Взгляните хотя бы на акварель «Кавказский пейзаж с озером», написанную одиннадцатилетним отроком и сравните с тем, что ныне именуют картинами бездари, рвущиеся в художники и возводимые в этот ранг безмозглыми холуями Аллена Даллеса, требовавшего подменить искусство серой бездарностью.
Был такой институт при советской власти, занимавшийся извращением ленинизма. О мраксизме я не упомянул, потому как в сём русофобском учении извращать ничего не надобно врагам России, а вот Ленина искажали старательно. Вот пример, касающийся нашей темы. У Ленина было написано: «Искусство должно быть понято народом». То есть народ должен подняться до высот Пушкинской, Лермонтовской, Тютчевской, Бунинской, Есенинской поэзии, до высот Саврасовской, Поленовской, Брюлловской, Васнецовской и Айвазовского живописи, до понимания музыки Чайковского, Глинки, Мусоргского, Свиридова, Рахманинова…

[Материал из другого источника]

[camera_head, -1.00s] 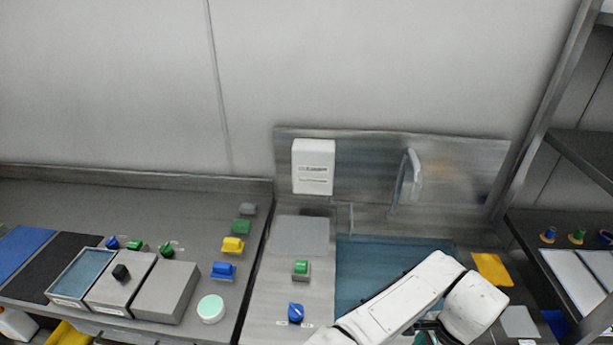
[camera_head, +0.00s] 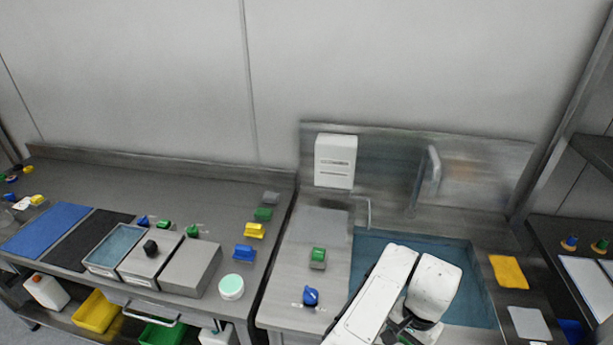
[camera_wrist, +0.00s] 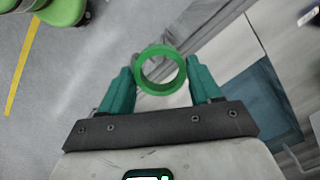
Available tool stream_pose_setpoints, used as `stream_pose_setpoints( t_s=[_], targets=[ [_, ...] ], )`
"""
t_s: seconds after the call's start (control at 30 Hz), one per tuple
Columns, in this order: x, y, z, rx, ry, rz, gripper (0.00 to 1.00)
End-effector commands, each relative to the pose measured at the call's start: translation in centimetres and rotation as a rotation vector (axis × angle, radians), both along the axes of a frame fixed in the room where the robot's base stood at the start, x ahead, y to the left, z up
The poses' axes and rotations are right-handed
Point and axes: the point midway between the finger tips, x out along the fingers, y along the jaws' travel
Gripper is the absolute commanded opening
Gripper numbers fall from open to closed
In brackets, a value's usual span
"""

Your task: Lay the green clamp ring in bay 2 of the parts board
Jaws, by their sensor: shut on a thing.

А в институте извратили: «Искусство должно быть понятно народу». То есть, на потребу масс надо вылить помои так называемых новаторов графомании, импрессионизма, ну и всякого рода джазистов, почти фашистов, разрушающих мозг, ровно, как и рок музыка, более подходящая для обезьян.
В свои отроческие годы и годы юности Лермонтовская кисть запечатлела тот только ещё строящийся Пятигорск, выросший на том месте, где бил целебный Александровский источник. Лишь в 1819 году Алексей Петрович Ермолов, побывав в том волшебном краю, фактически основал великолепный в будущем курорт. А ведь Лермонтов в отрочестве побывал там спустя год после Ермолова, когда ещё всё оставалось почти в первозданном виде.
Особенно памятной для маленького Михаила была та первая встреча с Кавказом. И не только с Кавказом. Он оставил о той поездке удивительные детские воспоминания. Ну и замечательное стихотворение.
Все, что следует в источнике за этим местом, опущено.